Parenting by Bird Nesting

by Bree Staines on October 10, 2016

Bree Staines

When parents separate, even on the most amicable terms, it is inevitable that there will be change to the family and the parenting arrangements. No longer is it possible for both parents to be involved in the children’s morning or night time routine, and to hear the stories as the children rush in the door after school or their extracurricular activities. After separation, the children are either running to one parent or the other as separation means both parents are not together anymore.

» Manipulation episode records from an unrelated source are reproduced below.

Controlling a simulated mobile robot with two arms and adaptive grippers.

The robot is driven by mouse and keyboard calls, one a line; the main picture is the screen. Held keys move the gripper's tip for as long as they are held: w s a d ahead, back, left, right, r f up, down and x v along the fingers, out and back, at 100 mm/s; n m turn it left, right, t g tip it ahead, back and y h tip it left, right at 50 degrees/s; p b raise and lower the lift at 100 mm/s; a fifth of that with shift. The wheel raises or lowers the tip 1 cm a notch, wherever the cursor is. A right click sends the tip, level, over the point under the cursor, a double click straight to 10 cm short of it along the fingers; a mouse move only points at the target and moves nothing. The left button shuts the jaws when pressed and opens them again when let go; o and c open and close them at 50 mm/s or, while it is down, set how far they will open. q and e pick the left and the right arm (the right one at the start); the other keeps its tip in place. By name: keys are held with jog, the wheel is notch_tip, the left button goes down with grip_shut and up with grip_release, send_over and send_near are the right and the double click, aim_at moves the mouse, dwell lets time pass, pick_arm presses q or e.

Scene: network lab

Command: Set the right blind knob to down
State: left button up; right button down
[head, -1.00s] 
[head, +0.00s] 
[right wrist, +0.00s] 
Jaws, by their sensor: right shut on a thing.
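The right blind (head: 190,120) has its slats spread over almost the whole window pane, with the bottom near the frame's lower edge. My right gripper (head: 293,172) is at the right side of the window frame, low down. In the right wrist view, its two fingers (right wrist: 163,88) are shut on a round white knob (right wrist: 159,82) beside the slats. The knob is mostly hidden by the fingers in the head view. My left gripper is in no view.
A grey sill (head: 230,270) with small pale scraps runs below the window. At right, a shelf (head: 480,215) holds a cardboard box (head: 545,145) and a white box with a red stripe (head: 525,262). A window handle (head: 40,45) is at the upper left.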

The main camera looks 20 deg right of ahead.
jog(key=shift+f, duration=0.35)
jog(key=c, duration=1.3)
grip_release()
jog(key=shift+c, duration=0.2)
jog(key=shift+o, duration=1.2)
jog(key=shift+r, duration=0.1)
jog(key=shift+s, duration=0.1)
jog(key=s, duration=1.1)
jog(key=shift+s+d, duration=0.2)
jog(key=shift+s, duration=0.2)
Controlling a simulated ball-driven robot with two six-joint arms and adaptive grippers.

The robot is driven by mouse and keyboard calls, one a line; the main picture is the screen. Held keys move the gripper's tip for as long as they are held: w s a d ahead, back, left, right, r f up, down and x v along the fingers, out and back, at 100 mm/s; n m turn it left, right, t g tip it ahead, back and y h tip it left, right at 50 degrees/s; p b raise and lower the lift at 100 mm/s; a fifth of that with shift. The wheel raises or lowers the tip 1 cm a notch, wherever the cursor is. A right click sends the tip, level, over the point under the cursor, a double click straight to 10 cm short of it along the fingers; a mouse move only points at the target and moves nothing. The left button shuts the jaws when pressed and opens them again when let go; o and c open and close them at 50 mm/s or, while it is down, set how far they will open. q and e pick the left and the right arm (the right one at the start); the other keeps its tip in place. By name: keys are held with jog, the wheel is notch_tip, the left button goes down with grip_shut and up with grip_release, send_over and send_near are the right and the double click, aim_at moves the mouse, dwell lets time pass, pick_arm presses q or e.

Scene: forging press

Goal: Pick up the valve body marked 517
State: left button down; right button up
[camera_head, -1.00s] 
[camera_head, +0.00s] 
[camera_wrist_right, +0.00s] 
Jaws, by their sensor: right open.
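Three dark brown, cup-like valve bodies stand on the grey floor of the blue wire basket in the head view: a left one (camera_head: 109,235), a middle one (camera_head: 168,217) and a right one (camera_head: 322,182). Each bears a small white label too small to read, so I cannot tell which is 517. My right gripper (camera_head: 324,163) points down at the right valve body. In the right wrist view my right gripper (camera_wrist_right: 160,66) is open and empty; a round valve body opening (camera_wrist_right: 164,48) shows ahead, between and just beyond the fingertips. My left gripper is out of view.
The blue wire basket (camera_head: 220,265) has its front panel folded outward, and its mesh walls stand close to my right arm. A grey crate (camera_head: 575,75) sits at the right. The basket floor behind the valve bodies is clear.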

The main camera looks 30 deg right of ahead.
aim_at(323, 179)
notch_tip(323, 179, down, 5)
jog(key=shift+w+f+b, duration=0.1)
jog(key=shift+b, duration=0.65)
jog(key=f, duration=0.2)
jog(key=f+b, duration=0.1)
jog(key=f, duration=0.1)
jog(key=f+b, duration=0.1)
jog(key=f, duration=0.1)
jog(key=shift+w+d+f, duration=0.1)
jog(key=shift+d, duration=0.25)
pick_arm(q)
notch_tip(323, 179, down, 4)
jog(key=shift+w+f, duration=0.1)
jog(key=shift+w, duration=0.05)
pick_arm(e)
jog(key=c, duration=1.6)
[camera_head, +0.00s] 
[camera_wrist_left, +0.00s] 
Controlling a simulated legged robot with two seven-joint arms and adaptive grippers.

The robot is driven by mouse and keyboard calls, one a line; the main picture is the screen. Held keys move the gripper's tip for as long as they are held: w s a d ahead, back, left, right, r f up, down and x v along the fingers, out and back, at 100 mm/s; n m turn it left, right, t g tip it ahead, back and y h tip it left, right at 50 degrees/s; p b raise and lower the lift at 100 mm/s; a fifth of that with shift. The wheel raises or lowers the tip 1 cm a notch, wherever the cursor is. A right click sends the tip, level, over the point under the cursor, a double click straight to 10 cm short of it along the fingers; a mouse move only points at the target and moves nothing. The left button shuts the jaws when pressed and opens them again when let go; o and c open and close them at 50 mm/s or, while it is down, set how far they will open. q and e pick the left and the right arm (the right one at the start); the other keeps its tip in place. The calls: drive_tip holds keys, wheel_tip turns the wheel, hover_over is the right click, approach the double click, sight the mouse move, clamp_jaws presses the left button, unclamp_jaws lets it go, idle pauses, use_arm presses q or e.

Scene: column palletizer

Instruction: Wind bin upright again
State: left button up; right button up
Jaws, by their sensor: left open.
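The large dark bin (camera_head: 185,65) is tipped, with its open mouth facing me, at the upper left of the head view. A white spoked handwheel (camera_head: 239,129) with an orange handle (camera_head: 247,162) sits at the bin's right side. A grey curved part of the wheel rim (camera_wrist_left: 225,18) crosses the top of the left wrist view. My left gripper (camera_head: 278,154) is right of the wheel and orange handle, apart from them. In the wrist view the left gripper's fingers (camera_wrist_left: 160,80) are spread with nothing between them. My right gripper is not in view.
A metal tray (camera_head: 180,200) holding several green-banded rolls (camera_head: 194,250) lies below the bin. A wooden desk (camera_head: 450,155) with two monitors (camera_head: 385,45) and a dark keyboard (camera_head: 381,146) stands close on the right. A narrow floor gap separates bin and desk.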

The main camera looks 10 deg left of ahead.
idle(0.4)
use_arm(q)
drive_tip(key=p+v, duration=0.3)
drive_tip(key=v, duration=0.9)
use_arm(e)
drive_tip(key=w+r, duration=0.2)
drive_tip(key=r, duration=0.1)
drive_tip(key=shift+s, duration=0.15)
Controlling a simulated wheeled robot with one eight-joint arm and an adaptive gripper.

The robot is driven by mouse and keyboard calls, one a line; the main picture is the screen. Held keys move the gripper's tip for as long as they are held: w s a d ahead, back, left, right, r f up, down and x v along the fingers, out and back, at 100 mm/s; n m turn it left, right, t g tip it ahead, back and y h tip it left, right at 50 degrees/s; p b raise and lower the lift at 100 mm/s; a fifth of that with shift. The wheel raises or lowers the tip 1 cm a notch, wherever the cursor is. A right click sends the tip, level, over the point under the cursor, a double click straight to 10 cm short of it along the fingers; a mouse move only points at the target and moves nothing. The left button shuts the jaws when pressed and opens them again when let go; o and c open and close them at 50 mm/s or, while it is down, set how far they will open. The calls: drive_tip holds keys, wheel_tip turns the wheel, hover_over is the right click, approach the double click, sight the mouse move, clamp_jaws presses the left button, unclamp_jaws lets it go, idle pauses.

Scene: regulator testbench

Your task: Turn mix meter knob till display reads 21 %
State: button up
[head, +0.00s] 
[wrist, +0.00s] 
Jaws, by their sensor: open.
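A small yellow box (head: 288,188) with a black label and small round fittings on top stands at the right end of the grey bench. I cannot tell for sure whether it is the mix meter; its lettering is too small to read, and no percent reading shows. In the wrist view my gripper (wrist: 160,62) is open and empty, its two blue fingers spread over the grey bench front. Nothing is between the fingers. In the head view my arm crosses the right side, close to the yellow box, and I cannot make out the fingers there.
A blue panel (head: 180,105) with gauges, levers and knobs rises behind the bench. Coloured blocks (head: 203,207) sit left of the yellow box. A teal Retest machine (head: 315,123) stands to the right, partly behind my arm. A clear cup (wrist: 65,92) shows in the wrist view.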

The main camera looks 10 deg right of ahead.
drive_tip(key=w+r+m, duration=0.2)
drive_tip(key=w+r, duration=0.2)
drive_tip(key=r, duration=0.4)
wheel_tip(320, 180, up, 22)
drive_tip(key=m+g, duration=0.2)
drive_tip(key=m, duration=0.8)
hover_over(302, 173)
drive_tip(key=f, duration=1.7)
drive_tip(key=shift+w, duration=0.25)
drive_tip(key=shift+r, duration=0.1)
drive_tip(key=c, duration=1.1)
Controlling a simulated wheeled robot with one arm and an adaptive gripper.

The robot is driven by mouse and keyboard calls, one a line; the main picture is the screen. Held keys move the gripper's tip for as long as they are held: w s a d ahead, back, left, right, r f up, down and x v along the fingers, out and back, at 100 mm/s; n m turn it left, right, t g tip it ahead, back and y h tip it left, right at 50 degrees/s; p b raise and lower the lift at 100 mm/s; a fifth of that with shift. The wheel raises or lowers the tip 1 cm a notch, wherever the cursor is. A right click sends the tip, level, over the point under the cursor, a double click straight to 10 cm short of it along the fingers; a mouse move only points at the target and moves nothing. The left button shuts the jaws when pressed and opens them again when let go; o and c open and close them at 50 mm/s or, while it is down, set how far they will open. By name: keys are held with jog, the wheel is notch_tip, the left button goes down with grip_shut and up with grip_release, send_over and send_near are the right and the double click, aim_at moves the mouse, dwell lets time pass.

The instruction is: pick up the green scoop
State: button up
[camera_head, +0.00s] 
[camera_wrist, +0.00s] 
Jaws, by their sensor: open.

To alleviate this problem, there is a concept that some families favour called ‘bird nesting’. Bird nesting is when parents separate but the children remain living in the family home. The parents however take turns living with the children in the family home. When it is not the parent’s turn to live with the children in the family home, they live in their own separate accommodation nearby. For example, as reported in the Sydney Morning Herald’s Sunday Life section on 11 September 2016, a convenient solution is when the parents have an investment property that they can move into when not living in the family home.

The key advantage of bird nesting is that is allows the children to maintain their living environment whilst the parents determine what parenting arrangements they want in place post separation and who, if anyone, will keep the family home as part of the property settlement. By the parents having their own space from one another, there is the greater benefit than compared with the parties simply remaining separated under one roof, as it removes the tensions associated with having a shared space.

However, as also noted in the Sunday life article, bird nesting is not highly regarded by social family law experts. The time will come (unless the parents reconcile) where the children need to be aware that their lives will be changing because their parents have separated. Bird nesting does buy the parents some time before this event occurs, but it generally requires a high level of communication and trust between the parties to ensure the children are comfortable with their parents swapping residences. Bird nesting also ignores the fact that children, especially young children, have a primary carer and the relationship they have with that primary carer is important after separation, even if it does mean the non-primary carer does not get a “fair” and equal amount of time with the children.

In saying this though, if as a family lawyer I was advising a client who was the non-primary carer of the children, I may recommend bird nesting as it allows him/her to continue to have as much time as possible with the children post separation and demonstrate his/her caring ability. This in turn should assist in developing parenting arrangements that allow for him/her to have the most substantial and significant time practically possible.